### INSTRUCTIONS FOR THE TASK
Write the line that includes "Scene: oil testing" and all subsequent lines, exactly as written, and nothing more.

----------

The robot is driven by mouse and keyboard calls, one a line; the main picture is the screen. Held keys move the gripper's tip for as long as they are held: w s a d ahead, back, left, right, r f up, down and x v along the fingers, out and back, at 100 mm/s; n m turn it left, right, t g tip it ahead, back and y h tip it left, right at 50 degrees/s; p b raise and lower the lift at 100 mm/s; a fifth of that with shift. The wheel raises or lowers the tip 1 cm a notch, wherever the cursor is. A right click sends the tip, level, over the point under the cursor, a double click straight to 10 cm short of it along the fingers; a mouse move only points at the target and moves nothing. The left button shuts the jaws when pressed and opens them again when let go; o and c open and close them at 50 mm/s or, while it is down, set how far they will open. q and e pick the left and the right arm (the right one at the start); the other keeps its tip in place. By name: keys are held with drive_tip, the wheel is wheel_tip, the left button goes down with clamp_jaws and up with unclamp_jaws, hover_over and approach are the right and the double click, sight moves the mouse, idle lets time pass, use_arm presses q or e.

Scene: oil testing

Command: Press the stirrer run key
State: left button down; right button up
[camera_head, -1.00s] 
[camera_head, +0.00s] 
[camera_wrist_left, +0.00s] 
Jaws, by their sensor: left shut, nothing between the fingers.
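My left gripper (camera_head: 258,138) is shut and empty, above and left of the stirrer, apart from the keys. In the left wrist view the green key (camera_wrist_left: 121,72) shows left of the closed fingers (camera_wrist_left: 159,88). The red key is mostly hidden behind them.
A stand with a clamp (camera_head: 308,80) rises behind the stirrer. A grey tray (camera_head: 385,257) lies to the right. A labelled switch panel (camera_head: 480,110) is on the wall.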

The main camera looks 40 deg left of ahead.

----------

### THE SOLUTION
Scene: oil testing

Command: Press the stirrer run key
State: left button down; right button up
[camera_head, -1.00s] 
[camera_head, +0.00s] 
[camera_wrist_left, +0.00s] 
Jaws, by their sensor: left shut, nothing between the fingers.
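My left gripper (camera_head: 258,138) is shut and empty, above and left of the stirrer, apart from the keys. In the left wrist view the green key (camera_wrist_left: 121,72) shows left of the closed fingers (camera_wrist_left: 159,88). The red key is mostly hidden behind them.
A stand with a clamp (camera_head: 308,80) rises behind the stirrer. A grey tray (camera_head: 385,257) lies to the right. A labelled switch panel (camera_head: 480,110) is on the wall.

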The main camera looks 40 deg left of ahead.

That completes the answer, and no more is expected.